Jeanne, Me, Julie, Silke (we lived together in 1984, Germany)
Right after the show a guy came up to me and said, “I know a guy who really likes tall women.” I knew it was a corny line – but, whatever – it was a chance to meet Singer Man! So Jeanne and I went with him. Backstage. This was before “meet and greets” were invented. You actually went backstage after the show into the area where the musicians hang out – where the food and booze live. Singer Man was there and said “Hi.” I must not have impressed him too much because he disappeared. So Jeanne and I chatted with the band and other backstagers. Very nice. Next thing we knew, we were on the tour bus. And it was moving. Okay. Be Cool. Fun. Wow! We’re on the tour bus with Singer Man and the Band. I assumed the next stop would be a fun party to celebrate this exciting night of music. (Pollyanna)
Well, the next stop was the hotel where they were staying in Hamburg. Duh. Now that I’m 51 this makes sense; experience in radio and promotions has taught me that for them, it was just another day on the road. I’m guessing all the backstagers who also got on the tour bus were supposed to be going back to the hotel. Maybe they wondered what we were doing on the bus. Maybe they didn’t notice. Or, maybe this wasn’t the first time in rock history young chicks ended up on a tour bus.
Everyone got off the bus and went into the hotel lobby. Next thing I knew, I was without Jeanne and in the elevator with Singer Man. This was, of course, because I followed him onto the elevator. There were other people in the elevator – and one by one, they exited at various floors. So there I was, alone in an elevator with the guy who’d been singing into my head for months. Duh. What do I do now? How exactly did I get here? What dumb-ass question was about to escape my mouth? Stay tuned.
The elevator stopped. He got out. I got out. He walked. I followed. He was probably wondering what my intent was. I was wondering what my intent was. I said “Where are all the fans to mob you?” (I warned you.) He replied “I don’t know. You can mob me if you want.” Ug. Shitballs. In these situations I always say the wrong thing. My response was some sort of nervous Barbie doll giggle – assuming Barbie dolls get nervous and giggle.
He opened the door to his room. He went in. I went in. He was probably wondering what my intent was. I was wondering what my intent was.

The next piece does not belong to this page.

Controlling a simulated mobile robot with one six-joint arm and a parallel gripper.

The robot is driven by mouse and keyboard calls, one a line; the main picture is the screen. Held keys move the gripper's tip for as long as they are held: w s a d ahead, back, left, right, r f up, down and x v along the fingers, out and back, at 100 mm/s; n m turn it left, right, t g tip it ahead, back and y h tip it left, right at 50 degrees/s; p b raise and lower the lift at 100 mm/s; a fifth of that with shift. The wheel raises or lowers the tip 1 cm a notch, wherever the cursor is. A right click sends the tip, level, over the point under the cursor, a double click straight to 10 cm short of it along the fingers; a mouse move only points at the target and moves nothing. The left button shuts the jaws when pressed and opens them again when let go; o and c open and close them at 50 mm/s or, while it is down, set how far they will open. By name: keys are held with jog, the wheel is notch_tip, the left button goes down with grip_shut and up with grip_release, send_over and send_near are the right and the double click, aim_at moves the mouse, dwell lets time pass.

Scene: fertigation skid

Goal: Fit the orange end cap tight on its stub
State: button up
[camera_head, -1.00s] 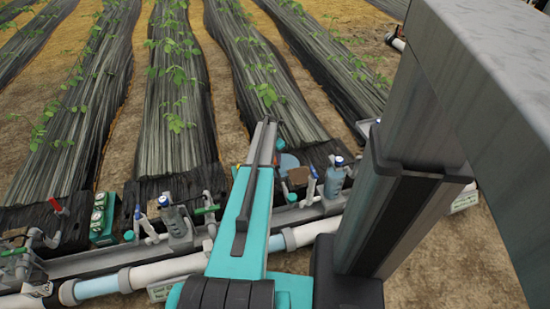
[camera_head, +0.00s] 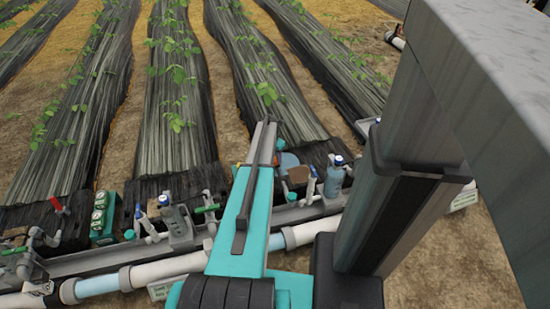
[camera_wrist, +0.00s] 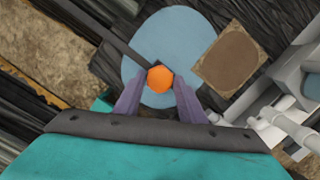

He grabbed a beer and took a swig. I asked for a sip. Then I started spewing about how much I loved the concert – blah blah blah verbal vomit. Alas, he knew I was sincere. And I knew he was sincere when he said it was great to have someone to perform for. And since we’d had a whole minute of good, solid conversation – I was convinced we were gonna leave the room and go to where the party was (Pollyanna).
Jeanne, Me, Silke, Julie (1984, Germany)
But no. Singer Man made his own dumb-ass statement. Looking back, perhaps he was just being efficient. As I was mentally prepping for an hours-long conversation in the hotel bar, he said, “All I ask for is a kiss – I’ve never been kissed.” Next thing I knew his tongue was down my throat and his hands were getting friendly with my ass. Whoa Nelly! Hello. Hell no.
Needless to say I was surprised. But, I acted cool and simply asked “Where is everyone else?” He gave me a room number – so I left – assuming the party would be in the other room. (Pollyanna) Wrong. That road crew guy who took us backstage was there with a prostitute. Another story. It’s legal there. The phone in the room rang. Singer Man was calling for me. He said he had to meet with concert promoters until 2 AM and wondered if he could meet up with me afterwards. I lied and said I had a photo shoot early the next morning and said goodbye.
Yes, I am Pollyanna as I assume the best of people. But I’m not a complete dumbass. By that point I knew he wanted to touch my ass again. And my boobs. And probably my elbows. At that time in my life, I wasn’t an innocent virgin, and I was getting the impression he wanted to put his pee-pee into me too. Men.
I took a taxi home and found Jeanne safe and sound.
So where’s the taking of the innocence?
It was the first time I’d been treated like a piece of ass. Somebody who I really admired had no desire to get to know me as a person. Luckily, it’s only happened a few times since then – twice more with famous people (and I was nowhere near their hotel rooms). Perhaps they are used to women throwing themselves at them or simply getting what they want.
I’ve met many respectful men and many respectful famous people. They certainly outweigh the assholes. I guess I’m still Pollyanna.